§ **Objective**: Leave out the pictures and set down exactly the lines from the start of the listing through the one with "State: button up", both included.
====== Collected data ======
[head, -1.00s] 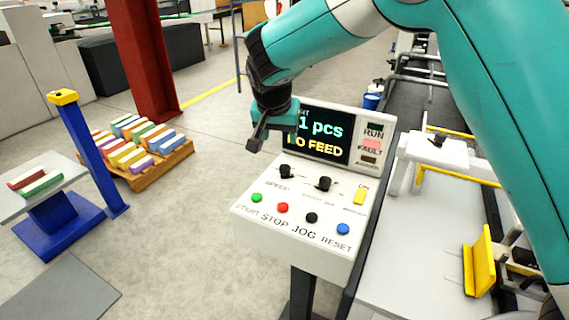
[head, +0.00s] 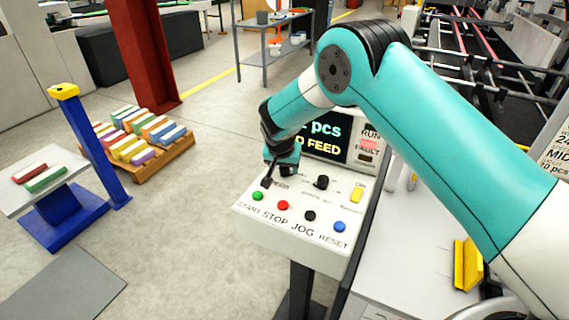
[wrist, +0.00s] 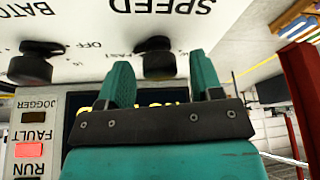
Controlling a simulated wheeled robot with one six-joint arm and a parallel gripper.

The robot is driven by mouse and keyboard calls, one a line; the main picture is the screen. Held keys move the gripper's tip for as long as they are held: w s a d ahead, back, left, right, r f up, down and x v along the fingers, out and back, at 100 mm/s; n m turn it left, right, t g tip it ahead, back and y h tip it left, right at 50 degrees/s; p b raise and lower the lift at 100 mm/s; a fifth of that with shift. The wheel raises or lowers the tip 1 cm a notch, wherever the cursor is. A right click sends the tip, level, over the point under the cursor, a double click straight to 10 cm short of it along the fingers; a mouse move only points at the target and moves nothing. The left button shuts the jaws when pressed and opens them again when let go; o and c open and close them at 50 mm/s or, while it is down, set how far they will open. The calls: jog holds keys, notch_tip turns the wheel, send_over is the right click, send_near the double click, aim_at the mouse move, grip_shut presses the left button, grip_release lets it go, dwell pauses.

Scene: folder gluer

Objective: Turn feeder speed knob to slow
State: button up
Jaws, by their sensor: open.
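The feeder speed knob (wrist: 158,60) is a black knob below the upside-down SPEED label in the wrist view, with FAST printed beside it. My gripper (wrist: 163,78) is open, and its two teal fingers appear on either side of the knob in that view. I cannot tell whether they touch it. In the head view my gripper (head: 278,176) is low over the left part of the white control panel (head: 262,228) and largely hides the speed knob.
A second black knob, labelled BATCH (wrist: 35,63), is beside it. The yellow switch (head: 356,194), green button (head: 258,196), red button (head: 283,205), black button (head: 310,216) and blue button (head: 340,227) are close by. The display (head: 330,136) stands behind.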

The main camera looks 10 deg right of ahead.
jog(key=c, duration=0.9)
======
§ **Answer below**:
[head, -1.00s] 
[head, +0.00s] 
[wrist, +0.00s] 
Controlling a simulated wheeled robot with one six-joint arm and a parallel gripper.

The robot is driven by mouse and keyboard calls, one a line; the main picture is the screen. Held keys move the gripper's tip for as long as they are held: w s a d ahead, back, left, right, r f up, down and x v along the fingers, out and back, at 100 mm/s; n m turn it left, right, t g tip it ahead, back and y h tip it left, right at 50 degrees/s; p b raise and lower the lift at 100 mm/s; a fifth of that with shift. The wheel raises or lowers the tip 1 cm a notch, wherever the cursor is. A right click sends the tip, level, over the point under the cursor, a double click straight to 10 cm short of it along the fingers; a mouse move only points at the target and moves nothing. The left button shuts the jaws when pressed and opens them again when let go; o and c open and close them at 50 mm/s or, while it is down, set how far they will open. The calls: jog holds keys, notch_tip turns the wheel, send_over is the right click, send_near the double click, aim_at the mouse move, grip_shut presses the left button, grip_release lets it go, dwell pauses.

Scene: folder gluer

Objective: Turn feeder speed knob to slow
State: button up

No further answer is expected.